### Supplied data
*****

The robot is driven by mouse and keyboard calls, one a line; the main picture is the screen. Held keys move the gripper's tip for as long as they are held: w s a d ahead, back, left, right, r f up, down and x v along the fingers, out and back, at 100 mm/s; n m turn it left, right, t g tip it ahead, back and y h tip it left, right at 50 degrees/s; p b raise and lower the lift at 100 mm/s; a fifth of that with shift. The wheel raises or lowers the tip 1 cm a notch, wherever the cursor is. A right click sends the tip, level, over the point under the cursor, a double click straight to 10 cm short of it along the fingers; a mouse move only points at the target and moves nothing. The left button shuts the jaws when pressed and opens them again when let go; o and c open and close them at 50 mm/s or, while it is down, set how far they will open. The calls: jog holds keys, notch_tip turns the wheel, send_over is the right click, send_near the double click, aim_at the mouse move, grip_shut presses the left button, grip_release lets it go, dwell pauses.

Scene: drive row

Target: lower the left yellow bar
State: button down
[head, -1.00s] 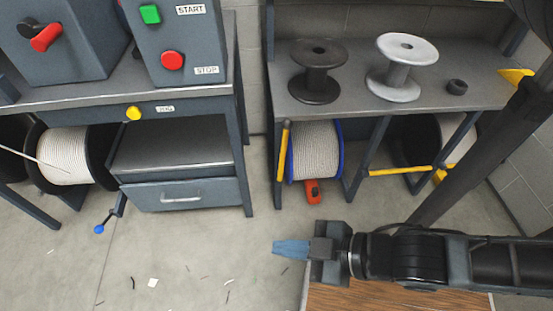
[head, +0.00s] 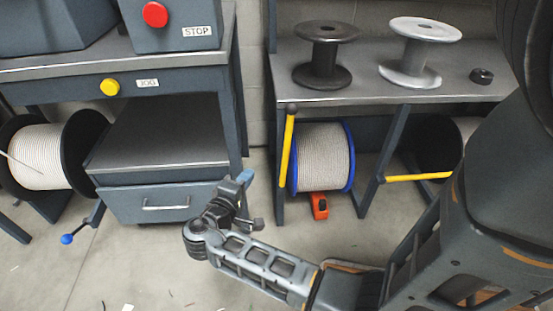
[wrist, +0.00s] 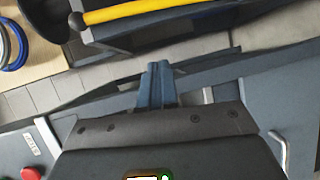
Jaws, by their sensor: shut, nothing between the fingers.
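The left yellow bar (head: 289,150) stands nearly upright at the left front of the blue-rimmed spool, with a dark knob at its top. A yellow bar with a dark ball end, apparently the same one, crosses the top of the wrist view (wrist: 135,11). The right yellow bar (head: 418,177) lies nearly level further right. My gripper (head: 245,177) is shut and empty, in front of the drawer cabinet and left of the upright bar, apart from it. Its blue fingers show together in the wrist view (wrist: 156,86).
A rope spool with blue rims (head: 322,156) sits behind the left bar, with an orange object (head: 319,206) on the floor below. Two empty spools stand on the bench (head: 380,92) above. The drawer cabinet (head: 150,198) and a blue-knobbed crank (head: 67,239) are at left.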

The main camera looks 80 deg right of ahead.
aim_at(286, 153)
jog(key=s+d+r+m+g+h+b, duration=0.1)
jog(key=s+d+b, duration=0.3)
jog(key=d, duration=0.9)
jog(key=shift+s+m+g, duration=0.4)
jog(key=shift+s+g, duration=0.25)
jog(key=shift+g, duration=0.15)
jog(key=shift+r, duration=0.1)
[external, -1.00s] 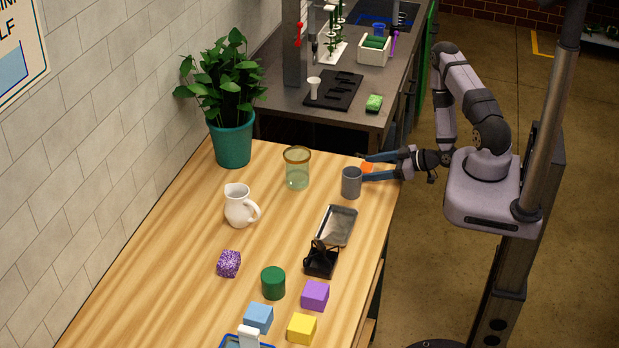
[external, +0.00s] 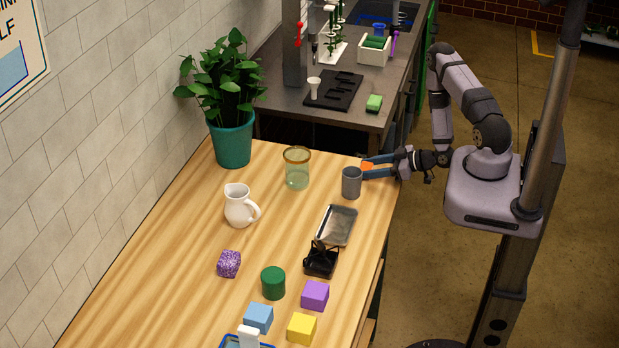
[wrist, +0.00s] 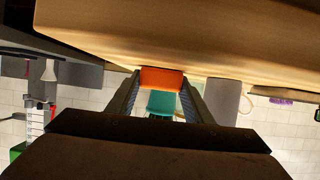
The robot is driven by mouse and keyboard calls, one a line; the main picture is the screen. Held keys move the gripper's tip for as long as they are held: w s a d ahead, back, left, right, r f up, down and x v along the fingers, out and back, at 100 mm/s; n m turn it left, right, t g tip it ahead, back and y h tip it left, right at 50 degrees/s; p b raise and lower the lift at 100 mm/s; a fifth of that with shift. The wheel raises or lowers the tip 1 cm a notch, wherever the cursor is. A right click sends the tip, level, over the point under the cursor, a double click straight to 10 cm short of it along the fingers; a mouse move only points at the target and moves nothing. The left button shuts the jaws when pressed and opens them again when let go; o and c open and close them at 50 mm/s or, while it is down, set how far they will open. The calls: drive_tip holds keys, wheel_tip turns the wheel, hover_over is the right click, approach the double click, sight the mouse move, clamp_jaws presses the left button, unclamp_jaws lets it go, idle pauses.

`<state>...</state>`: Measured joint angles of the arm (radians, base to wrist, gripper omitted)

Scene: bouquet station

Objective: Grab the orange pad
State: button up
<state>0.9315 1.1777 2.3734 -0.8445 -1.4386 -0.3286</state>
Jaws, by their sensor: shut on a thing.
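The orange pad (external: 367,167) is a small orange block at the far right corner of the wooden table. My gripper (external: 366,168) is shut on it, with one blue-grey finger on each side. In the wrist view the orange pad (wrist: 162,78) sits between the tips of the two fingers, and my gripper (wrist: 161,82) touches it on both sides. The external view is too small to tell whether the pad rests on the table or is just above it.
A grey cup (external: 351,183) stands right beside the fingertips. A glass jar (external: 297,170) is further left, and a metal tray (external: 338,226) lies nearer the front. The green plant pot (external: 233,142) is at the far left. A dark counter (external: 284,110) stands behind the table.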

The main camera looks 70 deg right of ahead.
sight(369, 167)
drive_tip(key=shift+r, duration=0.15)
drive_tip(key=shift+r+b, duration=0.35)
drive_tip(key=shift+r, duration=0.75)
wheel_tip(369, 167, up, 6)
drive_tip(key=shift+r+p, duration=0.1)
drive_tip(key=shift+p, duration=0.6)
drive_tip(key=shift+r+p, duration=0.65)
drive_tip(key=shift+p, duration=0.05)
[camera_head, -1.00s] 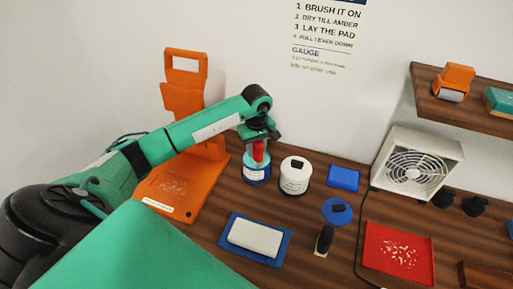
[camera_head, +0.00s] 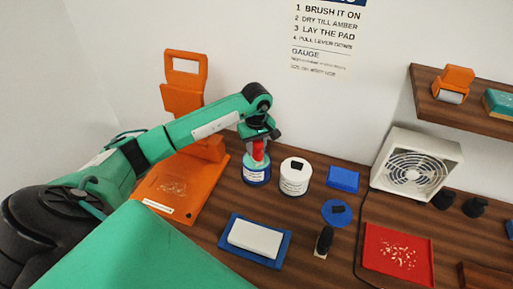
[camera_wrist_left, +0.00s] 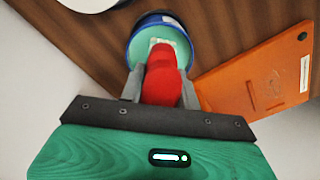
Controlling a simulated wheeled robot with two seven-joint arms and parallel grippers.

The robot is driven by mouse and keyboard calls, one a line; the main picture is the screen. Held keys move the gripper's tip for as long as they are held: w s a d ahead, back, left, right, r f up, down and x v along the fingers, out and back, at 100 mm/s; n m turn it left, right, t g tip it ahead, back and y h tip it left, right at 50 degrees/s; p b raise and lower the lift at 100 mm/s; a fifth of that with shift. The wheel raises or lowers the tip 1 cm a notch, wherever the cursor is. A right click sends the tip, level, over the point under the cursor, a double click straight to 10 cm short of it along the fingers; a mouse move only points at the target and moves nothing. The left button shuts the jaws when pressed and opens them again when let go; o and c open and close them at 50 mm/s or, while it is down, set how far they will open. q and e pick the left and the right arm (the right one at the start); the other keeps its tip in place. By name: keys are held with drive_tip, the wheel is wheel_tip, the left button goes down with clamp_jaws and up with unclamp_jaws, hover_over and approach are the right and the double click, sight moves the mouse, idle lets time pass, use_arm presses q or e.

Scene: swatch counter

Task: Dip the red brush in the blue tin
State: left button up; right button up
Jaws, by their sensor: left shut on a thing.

*****

### To do
Send back the data above word for word, with the pictures left out.

### Answer to this exercise
The robot is driven by mouse and keyboard calls, one a line; the main picture is the screen. Held keys move the gripper's tip for as long as they are held: w s a d ahead, back, left, right, r f up, down and x v along the fingers, out and back, at 100 mm/s; n m turn it left, right, t g tip it ahead, back and y h tip it left, right at 50 degrees/s; p b raise and lower the lift at 100 mm/s; a fifth of that with shift. The wheel raises or lowers the tip 1 cm a notch, wherever the cursor is. A right click sends the tip, level, over the point under the cursor, a double click straight to 10 cm short of it along the fingers; a mouse move only points at the target and moves nothing. The left button shuts the jaws when pressed and opens them again when let go; o and c open and close them at 50 mm/s or, while it is down, set how far they will open. The calls: jog holds keys, notch_tip turns the wheel, send_over is the right click, send_near the double click, aim_at the mouse move, grip_shut presses the left button, grip_release lets it go, dwell pauses.

Scene: drive row

Target: lower the left yellow bar
State: button down
[head, -1.00s] 
[head, +0.00s] 
[wrist, +0.00s] 
Jaws, by their sensor: shut, nothing between the fingers.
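The left yellow bar (head: 289,150) stands nearly upright at the left front of the blue-rimmed spool, with a dark knob at its top. A yellow bar with a dark ball end, apparently the same one, crosses the top of the wrist view (wrist: 135,11). The right yellow bar (head: 418,177) lies nearly level further right. My gripper (head: 245,177) is shut and empty, in front of the drawer cabinet and left of the upright bar, apart from it. Its blue fingers show together in the wrist view (wrist: 156,86).
A rope spool with blue rims (head: 322,156) sits behind the left bar, with an orange object (head: 319,206) on the floor below. Two empty spools stand on the bench (head: 380,92) above. The drawer cabinet (head: 150,198) and a blue-knobbed crank (head: 67,239) are at left.

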The main camera looks 80 deg right of ahead.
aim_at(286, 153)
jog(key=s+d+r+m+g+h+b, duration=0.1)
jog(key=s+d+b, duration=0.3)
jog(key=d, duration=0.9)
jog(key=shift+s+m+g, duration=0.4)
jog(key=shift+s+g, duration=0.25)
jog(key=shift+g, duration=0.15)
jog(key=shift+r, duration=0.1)
[external, -1.00s] 
[external, +0.00s] 
[wrist, +0.00s] 
The robot is driven by mouse and keyboard calls, one a line; the main picture is the screen. Held keys move the gripper's tip for as long as they are held: w s a d ahead, back, left, right, r f up, down and x v along the fingers, out and back, at 100 mm/s; n m turn it left, right, t g tip it ahead, back and y h tip it left, right at 50 degrees/s; p b raise and lower the lift at 100 mm/s; a fifth of that with shift. The wheel raises or lowers the tip 1 cm a notch, wherever the cursor is. A right click sends the tip, level, over the point under the cursor, a double click straight to 10 cm short of it along the fingers; a mouse move only points at the target and moves nothing. The left button shuts the jaws when pressed and opens them again when let go; o and c open and close them at 50 mm/s or, while it is down, set how far they will open. The calls: drive_tip holds keys, wheel_tip turns the wheel, hover_over is the right click, approach the double click, sight the mouse move, clamp_jaws presses the left button, unclamp_jaws lets it go, idle pauses.

`<state>...</state>`: Measured joint angles of the arm (radians, base to wrist, gripper omitted)

Scene: bouquet station

Objective: Grab the orange pad
State: button up
<state>0.9315 1.1777 2.3734 -0.8445 -1.4386 -0.3286</state>
Jaws, by their sensor: shut on a thing.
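The orange pad (external: 367,167) is a small orange block at the far right corner of the wooden table. My gripper (external: 366,168) is shut on it, with one blue-grey finger on each side. In the wrist view the orange pad (wrist: 162,78) sits between the tips of the two fingers, and my gripper (wrist: 161,82) touches it on both sides. The external view is too small to tell whether the pad rests on the table or is just above it.
A grey cup (external: 351,183) stands right beside the fingertips. A glass jar (external: 297,170) is further left, and a metal tray (external: 338,226) lies nearer the front. The green plant pot (external: 233,142) is at the far left. A dark counter (external: 284,110) stands behind the table.

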The main camera looks 70 deg right of ahead.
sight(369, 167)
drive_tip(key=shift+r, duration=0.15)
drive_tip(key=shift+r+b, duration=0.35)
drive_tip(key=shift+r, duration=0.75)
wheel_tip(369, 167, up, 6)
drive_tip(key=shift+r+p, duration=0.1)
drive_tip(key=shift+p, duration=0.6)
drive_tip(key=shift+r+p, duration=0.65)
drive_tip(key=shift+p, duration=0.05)
[camera_head, -1.00s] 
[camera_head, +0.00s] 
[camera_wrist_left, +0.00s] 
Controlling a simulated wheeled robot with two seven-joint arms and parallel grippers.

The robot is driven by mouse and keyboard calls, one a line; the main picture is the screen. Held keys move the gripper's tip for as long as they are held: w s a d ahead, back, left, right, r f up, down and x v along the fingers, out and back, at 100 mm/s; n m turn it left, right, t g tip it ahead, back and y h tip it left, right at 50 degrees/s; p b raise and lower the lift at 100 mm/s; a fifth of that with shift. The wheel raises or lowers the tip 1 cm a notch, wherever the cursor is. A right click sends the tip, level, over the point under the cursor, a double click straight to 10 cm short of it along the fingers; a mouse move only points at the target and moves nothing. The left button shuts the jaws when pressed and opens them again when let go; o and c open and close them at 50 mm/s or, while it is down, set how far they will open. q and e pick the left and the right arm (the right one at the start); the other keeps its tip in place. By name: keys are held with drive_tip, the wheel is wheel_tip, the left button goes down with clamp_jaws and up with unclamp_jaws, hover_over and approach are the right and the double click, sight moves the mouse, idle lets time pass, use_arm presses q or e.

Scene: swatch counter

Task: Dip the red brush in the blue tin
State: left button up; right button up
Jaws, by their sensor: left shut on a thing.

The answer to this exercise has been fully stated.